● Exercise details:
Please set the lines down again exactly, from the top of the entries through the line that contains "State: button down".

● Rows from a robot dataset:
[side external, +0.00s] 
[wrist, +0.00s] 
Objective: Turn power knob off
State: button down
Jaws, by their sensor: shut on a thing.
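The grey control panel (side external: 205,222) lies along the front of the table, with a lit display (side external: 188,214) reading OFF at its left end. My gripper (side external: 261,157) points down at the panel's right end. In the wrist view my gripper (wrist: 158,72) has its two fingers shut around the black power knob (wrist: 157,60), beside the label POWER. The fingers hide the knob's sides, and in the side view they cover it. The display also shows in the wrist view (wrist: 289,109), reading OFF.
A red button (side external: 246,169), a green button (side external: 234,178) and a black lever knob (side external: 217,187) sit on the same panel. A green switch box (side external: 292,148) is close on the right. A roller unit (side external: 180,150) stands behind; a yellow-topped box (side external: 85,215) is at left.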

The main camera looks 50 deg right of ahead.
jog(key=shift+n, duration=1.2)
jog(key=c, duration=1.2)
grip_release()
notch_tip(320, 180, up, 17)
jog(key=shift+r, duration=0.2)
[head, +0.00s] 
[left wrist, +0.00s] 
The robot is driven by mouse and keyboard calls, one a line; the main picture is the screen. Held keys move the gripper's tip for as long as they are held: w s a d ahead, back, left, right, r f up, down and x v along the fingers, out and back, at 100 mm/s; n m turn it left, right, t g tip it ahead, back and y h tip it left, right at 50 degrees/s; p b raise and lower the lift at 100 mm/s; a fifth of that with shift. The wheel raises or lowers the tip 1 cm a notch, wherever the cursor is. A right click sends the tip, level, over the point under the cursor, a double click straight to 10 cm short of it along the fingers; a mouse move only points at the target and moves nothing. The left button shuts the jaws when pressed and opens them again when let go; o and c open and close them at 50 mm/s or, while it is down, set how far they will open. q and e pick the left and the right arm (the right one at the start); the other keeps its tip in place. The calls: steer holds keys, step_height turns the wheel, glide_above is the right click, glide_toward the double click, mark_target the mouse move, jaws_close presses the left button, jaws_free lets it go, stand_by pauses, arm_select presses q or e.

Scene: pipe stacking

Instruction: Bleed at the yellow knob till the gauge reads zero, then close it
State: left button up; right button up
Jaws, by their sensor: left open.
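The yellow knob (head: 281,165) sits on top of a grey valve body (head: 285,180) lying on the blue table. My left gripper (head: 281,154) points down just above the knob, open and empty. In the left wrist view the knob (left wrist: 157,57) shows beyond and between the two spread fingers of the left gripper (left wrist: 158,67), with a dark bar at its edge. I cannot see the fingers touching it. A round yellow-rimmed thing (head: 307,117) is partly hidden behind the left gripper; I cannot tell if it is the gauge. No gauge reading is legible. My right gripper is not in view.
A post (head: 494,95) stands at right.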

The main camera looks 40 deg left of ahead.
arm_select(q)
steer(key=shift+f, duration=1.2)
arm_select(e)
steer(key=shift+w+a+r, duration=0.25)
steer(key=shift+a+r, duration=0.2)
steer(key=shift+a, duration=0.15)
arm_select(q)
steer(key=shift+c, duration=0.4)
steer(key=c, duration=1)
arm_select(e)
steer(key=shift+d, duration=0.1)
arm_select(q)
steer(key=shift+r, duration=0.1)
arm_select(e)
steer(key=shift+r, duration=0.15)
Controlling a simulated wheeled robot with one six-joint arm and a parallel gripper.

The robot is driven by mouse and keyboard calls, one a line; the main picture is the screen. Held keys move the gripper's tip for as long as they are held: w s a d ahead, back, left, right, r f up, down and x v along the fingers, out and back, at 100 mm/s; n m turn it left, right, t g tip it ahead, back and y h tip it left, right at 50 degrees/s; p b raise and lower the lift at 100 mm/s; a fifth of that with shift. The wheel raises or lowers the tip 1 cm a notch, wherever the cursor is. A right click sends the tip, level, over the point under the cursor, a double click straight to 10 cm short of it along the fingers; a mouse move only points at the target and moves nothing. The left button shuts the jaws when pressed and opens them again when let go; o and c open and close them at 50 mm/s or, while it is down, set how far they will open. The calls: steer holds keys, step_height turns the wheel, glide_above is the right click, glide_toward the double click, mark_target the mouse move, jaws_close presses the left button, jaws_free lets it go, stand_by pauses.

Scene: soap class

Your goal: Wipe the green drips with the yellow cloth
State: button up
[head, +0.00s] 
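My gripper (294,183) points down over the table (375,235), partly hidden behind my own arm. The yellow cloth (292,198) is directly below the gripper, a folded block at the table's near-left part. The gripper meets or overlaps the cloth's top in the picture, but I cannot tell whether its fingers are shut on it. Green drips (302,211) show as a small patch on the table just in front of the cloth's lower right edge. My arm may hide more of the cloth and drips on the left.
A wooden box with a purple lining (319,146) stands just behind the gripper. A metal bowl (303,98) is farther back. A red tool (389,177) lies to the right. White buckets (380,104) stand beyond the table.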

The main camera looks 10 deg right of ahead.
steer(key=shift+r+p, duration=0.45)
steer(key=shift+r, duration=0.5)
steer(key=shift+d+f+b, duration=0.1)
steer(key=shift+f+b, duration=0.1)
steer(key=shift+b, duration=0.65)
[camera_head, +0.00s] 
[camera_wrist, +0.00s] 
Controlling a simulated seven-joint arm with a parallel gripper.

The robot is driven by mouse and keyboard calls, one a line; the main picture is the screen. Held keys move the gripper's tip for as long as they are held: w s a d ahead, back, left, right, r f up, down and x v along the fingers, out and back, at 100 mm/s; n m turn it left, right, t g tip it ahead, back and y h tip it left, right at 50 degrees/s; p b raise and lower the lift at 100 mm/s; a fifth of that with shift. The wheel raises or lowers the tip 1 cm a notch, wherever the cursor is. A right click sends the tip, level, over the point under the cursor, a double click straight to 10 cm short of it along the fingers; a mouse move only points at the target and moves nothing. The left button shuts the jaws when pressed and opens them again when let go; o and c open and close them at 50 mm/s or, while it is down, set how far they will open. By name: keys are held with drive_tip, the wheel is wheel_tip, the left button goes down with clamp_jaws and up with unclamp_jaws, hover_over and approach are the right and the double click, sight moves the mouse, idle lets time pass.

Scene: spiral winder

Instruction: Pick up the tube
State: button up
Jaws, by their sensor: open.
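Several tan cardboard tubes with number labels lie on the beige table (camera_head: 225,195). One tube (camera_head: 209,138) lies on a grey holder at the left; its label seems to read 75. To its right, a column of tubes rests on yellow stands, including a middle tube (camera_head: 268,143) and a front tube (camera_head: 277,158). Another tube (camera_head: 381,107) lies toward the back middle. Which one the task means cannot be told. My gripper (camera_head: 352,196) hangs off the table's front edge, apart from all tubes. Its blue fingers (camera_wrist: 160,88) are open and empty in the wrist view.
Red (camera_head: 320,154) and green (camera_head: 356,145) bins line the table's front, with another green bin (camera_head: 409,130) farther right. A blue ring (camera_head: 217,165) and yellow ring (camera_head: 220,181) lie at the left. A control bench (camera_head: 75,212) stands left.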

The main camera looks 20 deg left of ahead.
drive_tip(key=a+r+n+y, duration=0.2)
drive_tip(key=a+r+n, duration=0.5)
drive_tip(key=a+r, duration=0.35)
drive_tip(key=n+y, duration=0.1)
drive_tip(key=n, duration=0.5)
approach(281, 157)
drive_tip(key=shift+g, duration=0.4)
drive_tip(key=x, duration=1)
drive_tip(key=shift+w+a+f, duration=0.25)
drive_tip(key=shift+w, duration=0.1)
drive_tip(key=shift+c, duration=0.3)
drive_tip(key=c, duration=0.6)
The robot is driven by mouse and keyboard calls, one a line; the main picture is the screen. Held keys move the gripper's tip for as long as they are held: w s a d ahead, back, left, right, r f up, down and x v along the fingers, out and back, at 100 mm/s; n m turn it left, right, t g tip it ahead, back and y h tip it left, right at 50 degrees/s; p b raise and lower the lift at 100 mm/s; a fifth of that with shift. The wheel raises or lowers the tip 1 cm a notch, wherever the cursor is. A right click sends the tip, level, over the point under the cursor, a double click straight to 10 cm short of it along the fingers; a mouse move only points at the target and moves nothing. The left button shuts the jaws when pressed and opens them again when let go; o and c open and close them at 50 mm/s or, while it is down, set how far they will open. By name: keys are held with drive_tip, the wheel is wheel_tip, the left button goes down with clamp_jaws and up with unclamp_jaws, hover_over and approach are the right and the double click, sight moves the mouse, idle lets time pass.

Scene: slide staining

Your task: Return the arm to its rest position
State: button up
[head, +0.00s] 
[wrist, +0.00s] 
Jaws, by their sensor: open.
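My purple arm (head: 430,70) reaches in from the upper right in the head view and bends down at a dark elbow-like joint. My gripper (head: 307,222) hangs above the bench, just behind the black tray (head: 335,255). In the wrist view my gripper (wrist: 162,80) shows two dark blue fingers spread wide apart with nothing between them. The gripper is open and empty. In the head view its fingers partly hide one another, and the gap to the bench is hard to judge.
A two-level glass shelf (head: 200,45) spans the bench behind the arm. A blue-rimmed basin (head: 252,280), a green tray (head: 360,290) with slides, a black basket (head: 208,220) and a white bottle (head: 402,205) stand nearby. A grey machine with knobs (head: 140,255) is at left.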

● In response:
[side external, +0.00s] 
[wrist, +0.00s] 
Objective: Turn power knob off
State: button down

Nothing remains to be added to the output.